• What is asked: Give again, word for word, only the lines from the one containing "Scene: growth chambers" through the final line.

---------- Stored data

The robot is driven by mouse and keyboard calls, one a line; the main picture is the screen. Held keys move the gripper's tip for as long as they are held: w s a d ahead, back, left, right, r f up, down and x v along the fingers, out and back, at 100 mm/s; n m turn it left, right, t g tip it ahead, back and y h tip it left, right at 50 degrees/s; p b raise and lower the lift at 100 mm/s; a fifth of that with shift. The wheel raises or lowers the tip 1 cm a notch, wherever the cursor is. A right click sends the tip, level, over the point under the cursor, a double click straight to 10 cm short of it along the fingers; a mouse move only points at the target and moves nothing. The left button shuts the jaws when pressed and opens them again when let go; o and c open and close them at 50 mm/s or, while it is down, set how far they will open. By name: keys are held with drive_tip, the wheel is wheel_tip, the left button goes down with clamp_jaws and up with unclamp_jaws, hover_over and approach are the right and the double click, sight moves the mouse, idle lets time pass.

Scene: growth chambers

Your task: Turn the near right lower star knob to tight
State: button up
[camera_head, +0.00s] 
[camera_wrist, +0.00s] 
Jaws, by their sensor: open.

--------------------

• Expected answer:
Scene: growth chambers

Your task: Turn the near right lower star knob to tight
State: button up
[camera_head, +0.00s] 
[camera_wrist, +0.00s] 
Jaws, by their sensor: open.

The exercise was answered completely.